Pour contrôler l’activité des télétravailleurs, en revanche, d’autres moyens de contrôle plus souples et moins intrusifs sont à la disposition de l’employeur : il peut contacter le salarié durant les plages horaires dédiées prévues par l’accord collectif ou la charte organisant le recours au télétravail (C. trav., art. L. 1222-9) ; il peut accéder aux communications professionnelles du salarié (mails et sms) afin de vérifier l’avancée de certains dossiers ; il peut vérifier les temps de connexion à certains logiciels, mettre en place une badgeuse numérique, etc. Si ces modes de contrôle ne sont pas infaillibles et ne préviennent pas totalement une sous-activité, ils sont pertinents pour limiter le risque de désengagement total du télétravailleur. Couplée à un contrôle du résultat du travail réalisé, cette surveillance doit permettre de s’assurer que le télétravailleur accomplit les tâches prescrites. Il est donc peu probable que l’atteinte à la vie privée du salarié occasionnée par une surveillance clandestine permanente à son domicile soit considérée comme proportionnée au but recherché.
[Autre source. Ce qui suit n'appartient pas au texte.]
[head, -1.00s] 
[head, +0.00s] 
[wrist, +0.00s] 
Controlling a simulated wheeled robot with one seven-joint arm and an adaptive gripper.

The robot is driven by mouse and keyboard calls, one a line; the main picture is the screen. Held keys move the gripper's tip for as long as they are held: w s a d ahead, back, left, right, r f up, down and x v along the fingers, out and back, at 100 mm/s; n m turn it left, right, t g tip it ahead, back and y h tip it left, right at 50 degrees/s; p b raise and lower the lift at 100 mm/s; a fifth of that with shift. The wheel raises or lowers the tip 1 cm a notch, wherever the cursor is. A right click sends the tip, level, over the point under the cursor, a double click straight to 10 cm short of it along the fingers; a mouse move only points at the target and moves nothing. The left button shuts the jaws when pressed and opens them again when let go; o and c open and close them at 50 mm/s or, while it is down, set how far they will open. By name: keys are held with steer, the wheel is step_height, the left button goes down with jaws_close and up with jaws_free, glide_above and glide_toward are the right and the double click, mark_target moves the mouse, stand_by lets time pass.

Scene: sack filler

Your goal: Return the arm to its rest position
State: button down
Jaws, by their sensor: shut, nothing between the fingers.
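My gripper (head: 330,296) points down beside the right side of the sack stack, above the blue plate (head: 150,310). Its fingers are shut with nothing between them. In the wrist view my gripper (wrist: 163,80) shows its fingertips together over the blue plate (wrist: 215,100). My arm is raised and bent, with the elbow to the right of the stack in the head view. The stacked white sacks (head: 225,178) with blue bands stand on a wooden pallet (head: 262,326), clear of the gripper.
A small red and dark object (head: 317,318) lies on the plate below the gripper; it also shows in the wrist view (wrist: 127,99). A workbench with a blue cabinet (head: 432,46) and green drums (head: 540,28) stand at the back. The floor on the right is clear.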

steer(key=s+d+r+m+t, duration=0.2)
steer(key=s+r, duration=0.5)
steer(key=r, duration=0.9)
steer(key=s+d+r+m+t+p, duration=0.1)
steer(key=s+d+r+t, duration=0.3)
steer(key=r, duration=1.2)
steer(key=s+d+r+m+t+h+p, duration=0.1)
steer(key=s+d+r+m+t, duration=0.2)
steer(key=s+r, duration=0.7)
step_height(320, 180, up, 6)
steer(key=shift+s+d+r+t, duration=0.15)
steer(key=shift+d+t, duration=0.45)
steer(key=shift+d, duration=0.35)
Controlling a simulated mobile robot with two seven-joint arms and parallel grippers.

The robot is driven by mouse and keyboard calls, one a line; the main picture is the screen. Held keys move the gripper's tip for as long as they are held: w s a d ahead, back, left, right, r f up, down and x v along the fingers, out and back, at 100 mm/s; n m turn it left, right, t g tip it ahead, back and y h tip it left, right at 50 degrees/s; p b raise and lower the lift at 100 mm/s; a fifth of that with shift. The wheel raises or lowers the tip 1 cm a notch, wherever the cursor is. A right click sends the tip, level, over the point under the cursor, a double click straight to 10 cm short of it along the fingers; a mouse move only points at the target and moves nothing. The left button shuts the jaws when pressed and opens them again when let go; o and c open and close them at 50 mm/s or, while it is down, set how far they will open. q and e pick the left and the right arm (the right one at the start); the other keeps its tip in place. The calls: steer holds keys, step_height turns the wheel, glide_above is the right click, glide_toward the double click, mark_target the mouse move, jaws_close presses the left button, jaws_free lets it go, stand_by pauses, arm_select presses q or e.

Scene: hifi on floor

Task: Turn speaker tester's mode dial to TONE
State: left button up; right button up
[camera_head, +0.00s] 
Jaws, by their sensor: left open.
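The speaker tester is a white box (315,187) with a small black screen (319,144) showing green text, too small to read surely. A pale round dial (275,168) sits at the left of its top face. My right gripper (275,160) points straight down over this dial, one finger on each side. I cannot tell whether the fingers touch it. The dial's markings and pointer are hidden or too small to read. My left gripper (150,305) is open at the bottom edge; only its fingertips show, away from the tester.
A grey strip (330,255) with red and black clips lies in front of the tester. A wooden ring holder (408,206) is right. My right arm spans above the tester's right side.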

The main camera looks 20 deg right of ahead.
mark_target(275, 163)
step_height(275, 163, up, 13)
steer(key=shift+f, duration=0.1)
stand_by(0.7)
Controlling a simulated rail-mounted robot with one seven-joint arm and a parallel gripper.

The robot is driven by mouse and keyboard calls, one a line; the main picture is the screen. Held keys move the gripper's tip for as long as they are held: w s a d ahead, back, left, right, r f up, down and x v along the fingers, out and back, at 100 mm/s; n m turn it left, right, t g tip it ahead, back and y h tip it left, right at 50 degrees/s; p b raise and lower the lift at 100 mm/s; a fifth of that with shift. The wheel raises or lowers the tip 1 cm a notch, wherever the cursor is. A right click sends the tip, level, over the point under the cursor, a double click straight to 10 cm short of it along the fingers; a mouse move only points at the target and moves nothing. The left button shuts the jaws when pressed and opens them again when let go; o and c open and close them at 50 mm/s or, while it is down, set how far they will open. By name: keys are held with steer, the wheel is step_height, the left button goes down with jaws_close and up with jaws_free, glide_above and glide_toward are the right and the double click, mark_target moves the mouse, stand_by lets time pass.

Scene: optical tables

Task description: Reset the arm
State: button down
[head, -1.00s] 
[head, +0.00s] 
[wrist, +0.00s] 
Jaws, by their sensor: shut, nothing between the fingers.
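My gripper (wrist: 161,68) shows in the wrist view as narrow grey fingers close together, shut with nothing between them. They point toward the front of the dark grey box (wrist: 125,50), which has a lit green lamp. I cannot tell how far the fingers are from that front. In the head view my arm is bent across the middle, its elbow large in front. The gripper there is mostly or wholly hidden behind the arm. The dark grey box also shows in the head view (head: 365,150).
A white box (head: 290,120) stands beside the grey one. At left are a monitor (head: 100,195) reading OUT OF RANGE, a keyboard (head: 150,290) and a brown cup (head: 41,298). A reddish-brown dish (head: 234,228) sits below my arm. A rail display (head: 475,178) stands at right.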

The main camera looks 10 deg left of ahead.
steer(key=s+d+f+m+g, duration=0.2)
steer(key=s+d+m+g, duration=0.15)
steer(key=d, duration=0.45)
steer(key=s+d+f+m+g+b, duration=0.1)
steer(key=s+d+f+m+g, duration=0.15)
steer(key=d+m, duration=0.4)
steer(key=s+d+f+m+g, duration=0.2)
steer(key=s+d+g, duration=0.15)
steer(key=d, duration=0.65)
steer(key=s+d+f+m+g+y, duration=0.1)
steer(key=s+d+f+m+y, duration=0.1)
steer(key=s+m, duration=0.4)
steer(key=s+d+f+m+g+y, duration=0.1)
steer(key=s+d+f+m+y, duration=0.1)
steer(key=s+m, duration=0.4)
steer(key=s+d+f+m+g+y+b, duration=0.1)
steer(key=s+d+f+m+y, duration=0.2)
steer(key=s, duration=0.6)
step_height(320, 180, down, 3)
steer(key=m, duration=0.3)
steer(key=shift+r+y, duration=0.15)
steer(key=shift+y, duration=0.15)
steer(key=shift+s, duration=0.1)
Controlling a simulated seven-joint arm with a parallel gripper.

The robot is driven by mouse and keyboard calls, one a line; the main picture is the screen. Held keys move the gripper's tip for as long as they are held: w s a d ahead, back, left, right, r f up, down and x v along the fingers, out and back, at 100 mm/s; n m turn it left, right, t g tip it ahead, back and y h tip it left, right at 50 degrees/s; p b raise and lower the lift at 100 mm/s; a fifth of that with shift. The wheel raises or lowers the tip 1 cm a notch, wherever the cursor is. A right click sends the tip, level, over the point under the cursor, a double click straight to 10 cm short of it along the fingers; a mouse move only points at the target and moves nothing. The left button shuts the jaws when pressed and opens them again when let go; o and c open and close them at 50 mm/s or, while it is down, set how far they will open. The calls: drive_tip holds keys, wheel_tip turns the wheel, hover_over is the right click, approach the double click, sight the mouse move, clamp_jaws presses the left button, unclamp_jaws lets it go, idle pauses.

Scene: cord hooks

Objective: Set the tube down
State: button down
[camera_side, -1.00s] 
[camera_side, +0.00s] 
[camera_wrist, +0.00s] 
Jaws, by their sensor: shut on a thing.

Au demeurant, le présentéisme et l’utilisation du temps professionnel à des fins personnelles concernent largement le monde du travail, y compris les salariés en présentiel. Le plus important pour l’employeur reste sans doute de prescrire au travailleur la bonne quantité de travail, de lui donner les moyens de le réaliser et de s’assurer a posteriori qu’il a correctement été accompli.